## [What to do]
Give the entries back exactly, dropping each image.

═════ Available records

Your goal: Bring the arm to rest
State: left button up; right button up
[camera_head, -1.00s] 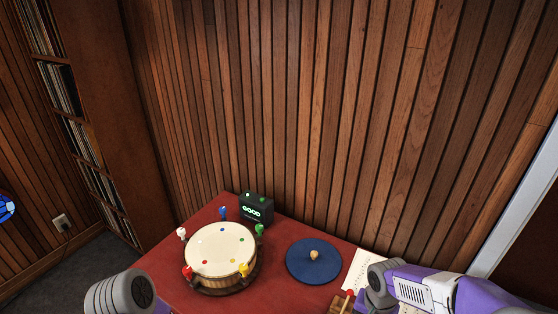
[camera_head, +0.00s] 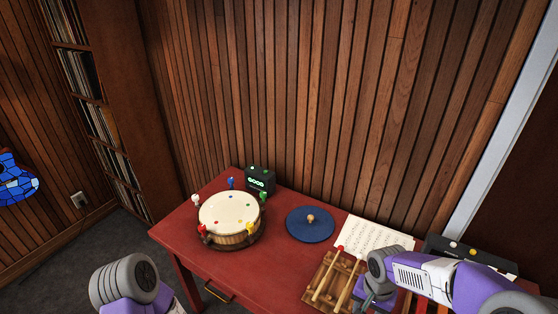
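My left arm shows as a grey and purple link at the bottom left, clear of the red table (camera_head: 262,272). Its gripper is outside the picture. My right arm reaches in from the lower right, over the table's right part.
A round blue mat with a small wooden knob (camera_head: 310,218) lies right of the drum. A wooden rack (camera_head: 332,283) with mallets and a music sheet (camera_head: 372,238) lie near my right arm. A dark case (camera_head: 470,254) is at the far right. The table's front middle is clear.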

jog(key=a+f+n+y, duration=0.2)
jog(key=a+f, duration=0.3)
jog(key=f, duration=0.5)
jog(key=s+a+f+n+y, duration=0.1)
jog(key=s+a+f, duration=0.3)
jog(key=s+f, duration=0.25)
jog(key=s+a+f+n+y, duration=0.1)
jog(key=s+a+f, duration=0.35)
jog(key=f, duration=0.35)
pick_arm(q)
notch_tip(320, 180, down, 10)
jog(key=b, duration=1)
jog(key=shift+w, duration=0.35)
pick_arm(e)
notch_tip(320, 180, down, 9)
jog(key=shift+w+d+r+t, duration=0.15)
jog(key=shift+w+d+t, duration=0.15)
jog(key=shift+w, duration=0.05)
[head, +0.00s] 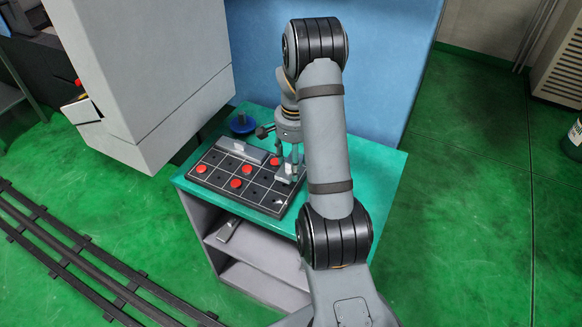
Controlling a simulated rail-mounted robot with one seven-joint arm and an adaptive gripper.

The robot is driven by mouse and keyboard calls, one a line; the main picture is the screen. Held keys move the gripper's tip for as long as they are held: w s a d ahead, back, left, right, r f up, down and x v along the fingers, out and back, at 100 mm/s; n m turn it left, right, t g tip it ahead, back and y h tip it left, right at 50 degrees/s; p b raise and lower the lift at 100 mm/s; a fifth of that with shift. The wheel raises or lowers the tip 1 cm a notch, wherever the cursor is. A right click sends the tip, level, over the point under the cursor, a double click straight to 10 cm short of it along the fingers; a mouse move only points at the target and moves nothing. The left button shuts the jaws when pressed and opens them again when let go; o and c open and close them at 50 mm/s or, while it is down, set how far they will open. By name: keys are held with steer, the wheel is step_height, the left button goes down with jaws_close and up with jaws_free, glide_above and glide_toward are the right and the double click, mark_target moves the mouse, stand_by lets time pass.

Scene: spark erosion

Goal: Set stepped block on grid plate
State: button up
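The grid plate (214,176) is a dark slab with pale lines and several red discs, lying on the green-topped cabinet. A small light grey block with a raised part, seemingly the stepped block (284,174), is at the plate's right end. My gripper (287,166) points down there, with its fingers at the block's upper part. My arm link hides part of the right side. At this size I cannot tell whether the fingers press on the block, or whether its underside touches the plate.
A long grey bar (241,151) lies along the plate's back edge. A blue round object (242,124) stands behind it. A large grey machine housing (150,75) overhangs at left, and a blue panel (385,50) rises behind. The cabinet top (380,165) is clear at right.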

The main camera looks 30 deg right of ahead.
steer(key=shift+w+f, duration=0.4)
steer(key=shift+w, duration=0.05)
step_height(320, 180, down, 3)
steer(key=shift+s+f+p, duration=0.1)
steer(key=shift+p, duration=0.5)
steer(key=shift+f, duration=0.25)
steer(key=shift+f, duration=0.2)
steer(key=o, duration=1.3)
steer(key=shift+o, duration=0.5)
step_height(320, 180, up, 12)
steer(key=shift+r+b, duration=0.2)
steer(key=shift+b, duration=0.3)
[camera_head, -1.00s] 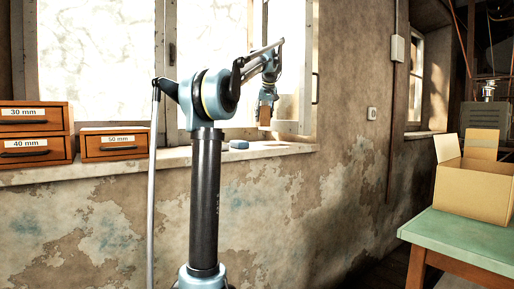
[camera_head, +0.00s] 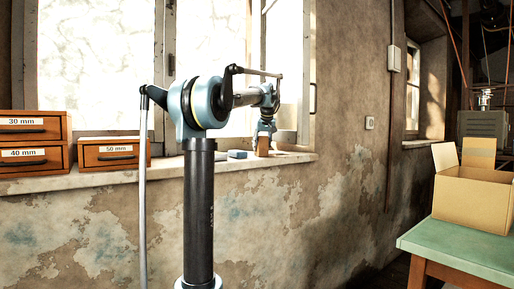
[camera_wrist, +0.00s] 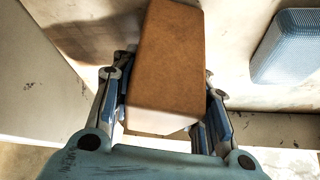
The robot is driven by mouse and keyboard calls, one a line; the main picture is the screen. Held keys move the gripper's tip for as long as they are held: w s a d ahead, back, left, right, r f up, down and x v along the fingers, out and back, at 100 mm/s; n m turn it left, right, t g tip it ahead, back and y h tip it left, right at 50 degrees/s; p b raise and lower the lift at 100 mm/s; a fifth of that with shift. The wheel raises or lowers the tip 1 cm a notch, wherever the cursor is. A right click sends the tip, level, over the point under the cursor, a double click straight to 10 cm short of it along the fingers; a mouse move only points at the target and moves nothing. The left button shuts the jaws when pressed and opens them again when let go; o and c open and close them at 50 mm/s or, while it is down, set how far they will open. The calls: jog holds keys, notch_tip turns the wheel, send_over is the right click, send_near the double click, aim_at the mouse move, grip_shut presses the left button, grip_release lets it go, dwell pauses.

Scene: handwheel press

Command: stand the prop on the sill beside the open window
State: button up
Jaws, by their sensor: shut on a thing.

══════════

## [Worked solution]
Your goal: Bring the arm to rest
State: left button up; right button up
[camera_head, -1.00s] 
[camera_head, +0.00s] 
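My left arm shows as a grey and purple link at the bottom left, clear of the red table (camera_head: 262,272). Its gripper is outside the picture. My right arm reaches in from the lower right, over the table's right part.
A round blue mat with a small wooden knob (camera_head: 310,218) lies right of the drum. A wooden rack (camera_head: 332,283) with mallets and a music sheet (camera_head: 372,238) lie near my right arm. A dark case (camera_head: 470,254) is at the far right. The table's front middle is clear.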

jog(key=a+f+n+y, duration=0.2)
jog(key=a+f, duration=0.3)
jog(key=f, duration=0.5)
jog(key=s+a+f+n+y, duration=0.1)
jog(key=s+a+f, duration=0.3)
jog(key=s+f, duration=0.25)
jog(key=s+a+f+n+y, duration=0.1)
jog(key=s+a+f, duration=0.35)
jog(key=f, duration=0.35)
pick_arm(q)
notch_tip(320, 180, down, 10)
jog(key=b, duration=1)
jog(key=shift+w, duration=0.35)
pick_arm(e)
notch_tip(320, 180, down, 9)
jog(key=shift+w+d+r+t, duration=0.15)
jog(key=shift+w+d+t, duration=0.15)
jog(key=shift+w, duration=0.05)
[head, +0.00s] 
Controlling a simulated rail-mounted robot with one seven-joint arm and an adaptive gripper.

The robot is driven by mouse and keyboard calls, one a line; the main picture is the screen. Held keys move the gripper's tip for as long as they are held: w s a d ahead, back, left, right, r f up, down and x v along the fingers, out and back, at 100 mm/s; n m turn it left, right, t g tip it ahead, back and y h tip it left, right at 50 degrees/s; p b raise and lower the lift at 100 mm/s; a fifth of that with shift. The wheel raises or lowers the tip 1 cm a notch, wherever the cursor is. A right click sends the tip, level, over the point under the cursor, a double click straight to 10 cm short of it along the fingers; a mouse move only points at the target and moves nothing. The left button shuts the jaws when pressed and opens them again when let go; o and c open and close them at 50 mm/s or, while it is down, set how far they will open. By name: keys are held with steer, the wheel is step_height, the left button goes down with jaws_close and up with jaws_free, glide_above and glide_toward are the right and the double click, mark_target moves the mouse, stand_by lets time pass.

Scene: spark erosion

Goal: Set stepped block on grid plate
State: button up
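The grid plate (214,176) is a dark slab with pale lines and several red discs, lying on the green-topped cabinet. A small light grey block with a raised part, seemingly the stepped block (284,174), is at the plate's right end. My gripper (287,166) points down there, with its fingers at the block's upper part. My arm link hides part of the right side. At this size I cannot tell whether the fingers press on the block, or whether its underside touches the plate.
A long grey bar (241,151) lies along the plate's back edge. A blue round object (242,124) stands behind it. A large grey machine housing (150,75) overhangs at left, and a blue panel (385,50) rises behind. The cabinet top (380,165) is clear at right.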

The main camera looks 30 deg right of ahead.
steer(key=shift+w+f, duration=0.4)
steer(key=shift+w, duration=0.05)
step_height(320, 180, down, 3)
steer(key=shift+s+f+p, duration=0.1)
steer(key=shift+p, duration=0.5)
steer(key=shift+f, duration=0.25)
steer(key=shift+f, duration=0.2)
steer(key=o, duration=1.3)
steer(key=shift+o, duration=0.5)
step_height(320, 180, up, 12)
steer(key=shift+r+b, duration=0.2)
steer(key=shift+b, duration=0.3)
[camera_head, -1.00s] 
[camera_head, +0.00s] 
[camera_wrist, +0.00s] 
The robot is driven by mouse and keyboard calls, one a line; the main picture is the screen. Held keys move the gripper's tip for as long as they are held: w s a d ahead, back, left, right, r f up, down and x v along the fingers, out and back, at 100 mm/s; n m turn it left, right, t g tip it ahead, back and y h tip it left, right at 50 degrees/s; p b raise and lower the lift at 100 mm/s; a fifth of that with shift. The wheel raises or lowers the tip 1 cm a notch, wherever the cursor is. A right click sends the tip, level, over the point under the cursor, a double click straight to 10 cm short of it along the fingers; a mouse move only points at the target and moves nothing. The left button shuts the jaws when pressed and opens them again when let go; o and c open and close them at 50 mm/s or, while it is down, set how far they will open. The calls: jog holds keys, notch_tip turns the wheel, send_over is the right click, send_near the double click, aim_at the mouse move, grip_shut presses the left button, grip_release lets it go, dwell pauses.

Scene: handwheel press

Command: stand the prop on the sill beside the open window
State: button up
Jaws, by their sensor: shut on a thing.

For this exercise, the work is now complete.